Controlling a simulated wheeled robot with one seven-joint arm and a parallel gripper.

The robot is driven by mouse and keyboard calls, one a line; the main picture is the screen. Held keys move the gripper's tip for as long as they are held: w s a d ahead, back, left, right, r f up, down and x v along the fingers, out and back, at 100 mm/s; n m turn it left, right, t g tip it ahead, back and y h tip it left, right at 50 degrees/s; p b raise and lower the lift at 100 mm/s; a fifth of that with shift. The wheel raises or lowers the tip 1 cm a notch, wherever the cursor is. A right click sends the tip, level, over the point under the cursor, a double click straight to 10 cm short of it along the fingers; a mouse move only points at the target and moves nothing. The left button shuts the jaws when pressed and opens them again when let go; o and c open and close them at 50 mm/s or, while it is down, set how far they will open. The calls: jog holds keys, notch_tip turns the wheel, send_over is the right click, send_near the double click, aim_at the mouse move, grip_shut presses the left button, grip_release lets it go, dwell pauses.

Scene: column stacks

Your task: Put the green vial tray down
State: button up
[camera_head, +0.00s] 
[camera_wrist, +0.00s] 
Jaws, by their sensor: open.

※ ※ ※

[Instruction]: Using the material above, extract the line that contains "Scene: column stacks" and every line after it, exactly as given; stop at the last line.

[Output]:
Scene: column stacks

Your task: Put the green vial tray down
State: button up
[camera_head, +0.00s] 
[camera_wrist, +0.00s] 
Jaws, by their sensor: open.

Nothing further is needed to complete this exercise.